Cuando el dictador fallece de muerte natural y longevo pone en evidencia que
sus enemigos no han tenido la fuerza suficiente para derribarle. Es decir,
puede instrumentalizar el hecho de que ellos no han conseguido el apoyo
necesario, mientras que él se asienta sobre una sólida base.
Aunque la historia contenga pruebas de lo contrario, la
persistencia de un dictador en su cargo sirve para demostrar que el número de
sus defensores es arrolladoramente superior al de sus adversarios, en una
dictadura todo fiel súbdito es por principio un leal servidor y partidario. Al
mismo tiempo se presenta la paradoja de que un dictador anciano que muere en su
lecho consigue atemperar los juicios sobre su personalidad política, y adquiere
una cierta estatura política, aunque solo sea por su constancia en la crueldad
y en la eliminación de los obstáculos que se oponían a su poder. La paradoja se
agrava porque el último periodo siempre coindice con un incremento del prestigio
y con el mayor grado de corrupción y brutalidad. Los últimos meses de Franco
fueron los más represivos desde 1969, desde un punto de vista cuantitativo y
cualitativo, y a su muerte le siguió un periodo de exaltación tan efervescente
como efímero, hasta que sus sucesores inician la operación de convertirle en
chivo espiratorio de sus miserias compartidas, lo que lleva su tiempo y
requiere colaboración de una sociedad cómplice.
Cuando un dictador muere en el poder, está demostrando que la
sociedad civil lo aprueba por omisión. Una omisión que el propio régimen se
encargará de traducir en adhesión incondicional.
/…/
Se da la particularidad de que nuestra clase política,
prácticamente sin excepciones, se siente orgullosa de nuestra transición. Sin
embargo considera paradójicamente perjudicial explicarla para que todos podamos
compartir ese legítimo orgullo. Esto plantea un problema generacional
evidente, que los años no harán más que resaltar. La imposibilidad de construir una
pedagogía democrática a partir
de una transición opaca.
(Gregorio Morán, El precio de la Transición 1991)
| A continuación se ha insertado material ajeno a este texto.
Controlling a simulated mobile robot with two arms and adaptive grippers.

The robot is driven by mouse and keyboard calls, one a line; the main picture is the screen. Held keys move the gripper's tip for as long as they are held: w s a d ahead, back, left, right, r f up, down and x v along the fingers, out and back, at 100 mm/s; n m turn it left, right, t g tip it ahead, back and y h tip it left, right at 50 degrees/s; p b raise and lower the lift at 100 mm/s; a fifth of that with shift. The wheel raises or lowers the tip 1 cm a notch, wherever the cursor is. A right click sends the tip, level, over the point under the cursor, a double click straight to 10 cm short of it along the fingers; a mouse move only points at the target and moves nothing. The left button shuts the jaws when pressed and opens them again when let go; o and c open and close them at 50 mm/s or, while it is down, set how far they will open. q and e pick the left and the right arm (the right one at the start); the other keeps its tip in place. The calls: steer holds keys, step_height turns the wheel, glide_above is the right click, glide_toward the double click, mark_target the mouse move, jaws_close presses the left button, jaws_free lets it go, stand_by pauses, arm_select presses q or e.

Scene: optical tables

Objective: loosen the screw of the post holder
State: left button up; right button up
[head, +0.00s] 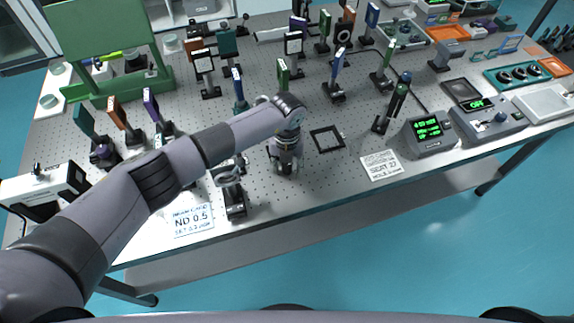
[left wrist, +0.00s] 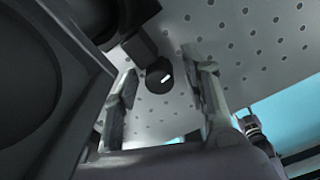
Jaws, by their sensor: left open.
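My left gripper (head: 285,170) points down at the table's front part in the head view. In the left wrist view its two fingers (left wrist: 168,72) stand apart, open. A round dark knob with a bright slot, seemingly the post holder's screw (left wrist: 159,77), shows in the gap between the fingers. It joins a dark block, seemingly the post holder (left wrist: 142,42); whether a finger touches the screw I cannot tell. In the head view a black mount on a dark base (head: 235,200) stands just left of the gripper; its screw is not discernible there. My right gripper is not in view.
The perforated table (head: 330,185) holds many posted optics behind the gripper. A black square frame (head: 327,139) lies to its right, beside a printed card (head: 381,165). An ND 0.5 card (head: 193,219) lies at front left. A green-display box (head: 429,131) stands farther right.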

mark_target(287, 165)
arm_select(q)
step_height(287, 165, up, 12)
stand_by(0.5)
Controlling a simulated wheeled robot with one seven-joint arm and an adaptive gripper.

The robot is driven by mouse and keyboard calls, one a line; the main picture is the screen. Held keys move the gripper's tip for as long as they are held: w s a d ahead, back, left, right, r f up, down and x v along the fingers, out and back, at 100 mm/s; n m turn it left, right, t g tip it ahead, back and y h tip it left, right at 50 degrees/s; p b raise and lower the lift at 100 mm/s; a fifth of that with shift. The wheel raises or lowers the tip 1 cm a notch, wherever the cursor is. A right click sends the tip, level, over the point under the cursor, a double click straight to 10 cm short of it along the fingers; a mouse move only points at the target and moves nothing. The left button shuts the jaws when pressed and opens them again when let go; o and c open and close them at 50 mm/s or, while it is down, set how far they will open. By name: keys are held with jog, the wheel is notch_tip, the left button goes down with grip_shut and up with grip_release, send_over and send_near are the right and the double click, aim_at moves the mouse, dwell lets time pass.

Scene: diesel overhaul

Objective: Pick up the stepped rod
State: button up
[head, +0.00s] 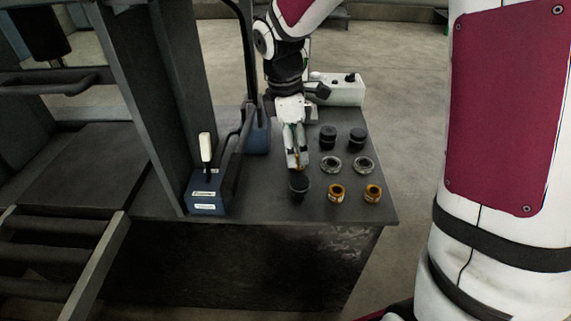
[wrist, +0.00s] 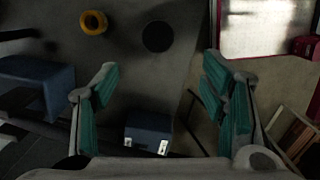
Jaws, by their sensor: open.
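I cannot make out a stepped rod for certain in either view. My gripper (head: 297,164) points down over the dark workbench (head: 255,203), just above a black round part (head: 299,186) in the head view. A thin orange-brown strip shows between its fingers there, too small to identify. In the wrist view my gripper (wrist: 160,66) is open, its teal pads wide apart with nothing between them. A yellow ring (wrist: 94,22) and a dark disc (wrist: 157,36) lie beyond the fingertips.
Two black caps (head: 328,137) (head: 359,138), two grey rings (head: 331,164) (head: 363,165) and two brass rings (head: 336,194) (head: 372,194) stand right of my gripper. A blue box with a white lever (head: 206,190) stands left. A white box (head: 346,94) is behind.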

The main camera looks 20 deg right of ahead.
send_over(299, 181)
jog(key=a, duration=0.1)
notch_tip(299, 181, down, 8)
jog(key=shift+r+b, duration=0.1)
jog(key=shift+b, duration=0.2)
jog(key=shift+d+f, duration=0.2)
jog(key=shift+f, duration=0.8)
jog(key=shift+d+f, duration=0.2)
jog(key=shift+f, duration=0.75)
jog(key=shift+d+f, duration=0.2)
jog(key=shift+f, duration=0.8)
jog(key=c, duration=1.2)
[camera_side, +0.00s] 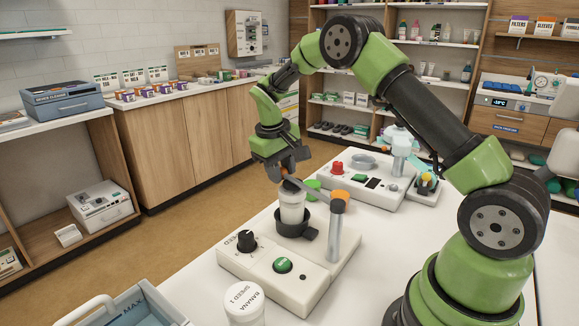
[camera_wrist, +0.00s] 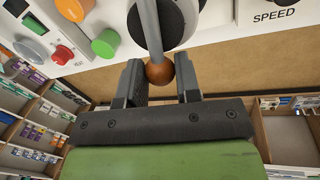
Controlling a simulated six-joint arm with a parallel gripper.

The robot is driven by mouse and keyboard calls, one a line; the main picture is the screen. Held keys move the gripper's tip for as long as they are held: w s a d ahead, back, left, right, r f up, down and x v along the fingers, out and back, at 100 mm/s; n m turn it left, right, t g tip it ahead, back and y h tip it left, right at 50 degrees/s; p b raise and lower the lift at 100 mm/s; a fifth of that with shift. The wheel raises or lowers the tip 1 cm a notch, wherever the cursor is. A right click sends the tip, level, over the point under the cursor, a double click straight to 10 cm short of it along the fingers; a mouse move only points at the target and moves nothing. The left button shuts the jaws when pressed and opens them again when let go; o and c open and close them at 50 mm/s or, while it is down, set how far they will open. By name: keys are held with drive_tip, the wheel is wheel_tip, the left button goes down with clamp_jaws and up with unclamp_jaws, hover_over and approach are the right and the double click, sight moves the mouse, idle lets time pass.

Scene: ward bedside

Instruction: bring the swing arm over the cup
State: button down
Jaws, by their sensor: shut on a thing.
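The swing arm is a grey rod (camera_wrist: 149,28) with a brown ball knob (camera_wrist: 159,74) at its end. In the side view, it reaches left from the top of an upright grey post (camera_side: 334,238). My gripper (camera_side: 284,174) is shut on the ball knob, which sits between both fingers in the wrist view. The white cup (camera_side: 292,206) stands upright in a black holder (camera_side: 295,231) on the machine. The rod passes above the cup's dark round top (camera_wrist: 178,22) in the wrist view. The exact alignment and height gap cannot be told.
The machine's white base (camera_side: 300,287) carries a black dial (camera_side: 246,240) and a green button (camera_side: 282,265). A white jar (camera_side: 245,303) stands in front. Another control unit (camera_side: 357,181) stands farther back.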

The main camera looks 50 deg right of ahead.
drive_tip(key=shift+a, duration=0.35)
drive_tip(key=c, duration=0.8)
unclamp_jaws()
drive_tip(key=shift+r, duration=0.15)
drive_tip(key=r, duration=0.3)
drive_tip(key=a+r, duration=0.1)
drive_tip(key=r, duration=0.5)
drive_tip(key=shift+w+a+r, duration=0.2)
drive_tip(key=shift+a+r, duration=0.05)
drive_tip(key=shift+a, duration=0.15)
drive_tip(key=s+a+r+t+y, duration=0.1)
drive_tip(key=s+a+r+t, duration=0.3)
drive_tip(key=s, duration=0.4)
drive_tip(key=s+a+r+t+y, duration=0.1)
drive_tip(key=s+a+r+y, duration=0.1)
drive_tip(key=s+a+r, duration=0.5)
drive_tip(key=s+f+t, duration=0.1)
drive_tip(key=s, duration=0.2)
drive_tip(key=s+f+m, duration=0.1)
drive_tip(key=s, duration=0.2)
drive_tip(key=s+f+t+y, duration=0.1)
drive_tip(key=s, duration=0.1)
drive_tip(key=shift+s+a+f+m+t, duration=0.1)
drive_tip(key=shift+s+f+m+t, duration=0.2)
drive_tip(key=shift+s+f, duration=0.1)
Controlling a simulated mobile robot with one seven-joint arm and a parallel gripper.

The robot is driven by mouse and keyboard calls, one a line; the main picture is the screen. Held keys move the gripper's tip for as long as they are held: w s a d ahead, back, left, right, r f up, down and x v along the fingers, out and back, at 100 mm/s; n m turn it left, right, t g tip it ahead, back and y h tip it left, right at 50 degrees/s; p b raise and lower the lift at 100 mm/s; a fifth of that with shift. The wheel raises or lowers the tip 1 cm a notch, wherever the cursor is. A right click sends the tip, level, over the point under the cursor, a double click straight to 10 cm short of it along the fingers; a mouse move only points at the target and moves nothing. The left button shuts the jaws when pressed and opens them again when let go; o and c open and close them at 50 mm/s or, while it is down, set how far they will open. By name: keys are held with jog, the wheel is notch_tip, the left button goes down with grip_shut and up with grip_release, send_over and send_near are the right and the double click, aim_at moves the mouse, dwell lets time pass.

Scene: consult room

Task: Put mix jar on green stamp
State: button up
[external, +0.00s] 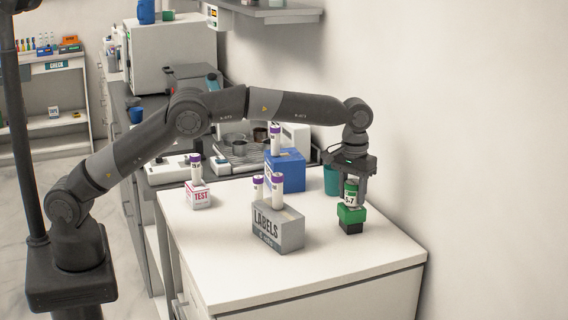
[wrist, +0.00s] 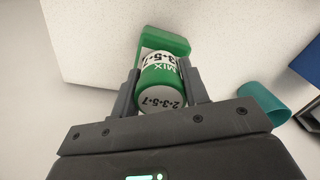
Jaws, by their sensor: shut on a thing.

La larga sombra: El eclipse de la ciudadanía
Spain is different!, fue el lema orquestado por Manuel
Fraga, en su desempeño como ministro de Información y Turismo entre 1962 y
1969. España era presentada como una realidad exótica en torno a la semana
santa, el flamenco y los toros. Los europeos nos veían como un país periférico
con rasgos y costumbres arcaizantes, un reclamo turístico perfecto. Sin
embargo, la diferencia de España con el resto de su entorno se constata en una
persistencia histórica que no compete a este texto, pero que es conveniente
apuntar para entender el sustrato de nuestra cultura política.
El historiador Juan Marichal apuntó a una peculiar
espiritualidad como el secreto de España
frente a los pueblos secularizados de la Europa central y septentrional. El
mito de la España centinela de Occidente, primero en nombre del catolicismo y
luego de la hispanidad, tuvo una base política real.
La identidad española se construyó, a diferencia de buena
parte de Europa, al margen del influjo de la Reforma protestante que inauguró
libertad de conciencia y de pensamiento. De manera que ya en la
contemporaneidad, la nación de construyó como comunidad imaginada (Benedict
Anderson) sobre la base de la identidad católica.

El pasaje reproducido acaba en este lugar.